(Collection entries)
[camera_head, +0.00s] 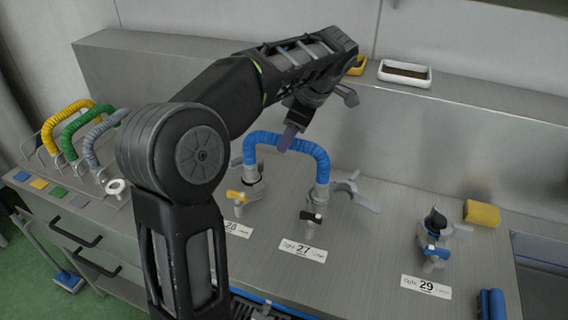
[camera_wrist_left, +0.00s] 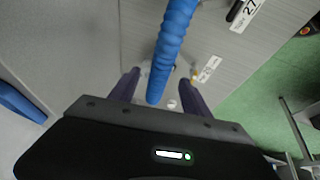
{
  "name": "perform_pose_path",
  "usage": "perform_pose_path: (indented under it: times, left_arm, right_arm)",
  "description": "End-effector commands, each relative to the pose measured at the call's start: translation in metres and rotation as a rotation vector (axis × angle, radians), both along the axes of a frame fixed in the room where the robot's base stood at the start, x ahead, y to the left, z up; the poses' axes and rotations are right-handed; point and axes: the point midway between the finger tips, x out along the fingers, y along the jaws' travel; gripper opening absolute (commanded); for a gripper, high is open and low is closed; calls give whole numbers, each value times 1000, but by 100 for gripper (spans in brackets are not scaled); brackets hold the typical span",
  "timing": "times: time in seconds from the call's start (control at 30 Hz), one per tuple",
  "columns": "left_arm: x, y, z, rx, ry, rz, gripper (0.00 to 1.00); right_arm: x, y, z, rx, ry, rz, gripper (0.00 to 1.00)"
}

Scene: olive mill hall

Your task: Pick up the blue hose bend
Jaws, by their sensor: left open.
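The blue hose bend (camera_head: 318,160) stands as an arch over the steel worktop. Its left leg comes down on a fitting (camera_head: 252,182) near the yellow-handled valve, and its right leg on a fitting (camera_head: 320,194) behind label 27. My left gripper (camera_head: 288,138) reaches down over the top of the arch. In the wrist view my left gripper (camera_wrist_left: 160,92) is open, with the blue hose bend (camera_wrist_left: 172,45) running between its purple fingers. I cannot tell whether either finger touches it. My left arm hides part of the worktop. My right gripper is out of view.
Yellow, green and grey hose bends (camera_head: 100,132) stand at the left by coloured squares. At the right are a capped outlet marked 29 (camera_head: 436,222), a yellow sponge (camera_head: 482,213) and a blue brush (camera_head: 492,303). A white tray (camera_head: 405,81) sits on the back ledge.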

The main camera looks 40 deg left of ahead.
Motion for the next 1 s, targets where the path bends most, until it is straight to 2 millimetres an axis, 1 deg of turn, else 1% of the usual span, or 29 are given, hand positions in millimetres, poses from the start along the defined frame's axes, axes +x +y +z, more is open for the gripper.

==

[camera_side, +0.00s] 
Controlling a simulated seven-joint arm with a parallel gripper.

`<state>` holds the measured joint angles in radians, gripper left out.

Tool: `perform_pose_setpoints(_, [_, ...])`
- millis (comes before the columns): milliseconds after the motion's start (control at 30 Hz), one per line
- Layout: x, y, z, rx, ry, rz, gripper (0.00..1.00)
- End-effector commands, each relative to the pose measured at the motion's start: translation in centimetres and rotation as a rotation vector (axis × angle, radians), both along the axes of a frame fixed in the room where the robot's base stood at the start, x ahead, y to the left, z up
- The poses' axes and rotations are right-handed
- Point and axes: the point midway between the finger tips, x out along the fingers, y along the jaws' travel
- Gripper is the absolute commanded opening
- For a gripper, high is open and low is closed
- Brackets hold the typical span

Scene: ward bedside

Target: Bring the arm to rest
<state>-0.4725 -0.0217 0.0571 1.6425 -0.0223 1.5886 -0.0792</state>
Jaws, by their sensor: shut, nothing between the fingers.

Requirement >>
Within the listing above, extract exactly the lines that run from the one containing "[camera_head, +0.00s]" through the one containing "Your task: Pick up the blue hose bend", excluding any pictures.

Written solution >>
[camera_head, +0.00s] 
[camera_wrist_left, +0.00s] 
{
  "name": "perform_pose_path",
  "usage": "perform_pose_path: (indented under it: times, left_arm, right_arm)",
  "description": "End-effector commands, each relative to the pose measured at the call's start: translation in metres and rotation as a rotation vector (axis × angle, radians), both along the axes of a frame fixed in the room where the robot's base stood at the start, x ahead, y to the left, z up; the poses' axes and rotations are right-handed; point and axes: the point midway between the finger tips, x out along the fingers, y along the jaws' travel; gripper opening absolute (commanded); for a gripper, high is open and low is closed; calls give whole numbers, each value times 1000, but by 100 for gripper (spans in brackets are not scaled); brackets hold the typical span",
  "timing": "times: time in seconds from the call's start (control at 30 Hz), one per tuple",
  "columns": "left_arm: x, y, z, rx, ry, rz, gripper (0.00 to 1.00); right_arm: x, y, z, rx, ry, rz, gripper (0.00 to 1.00)"
}

Scene: olive mill hall

Your task: Pick up the blue hose bend

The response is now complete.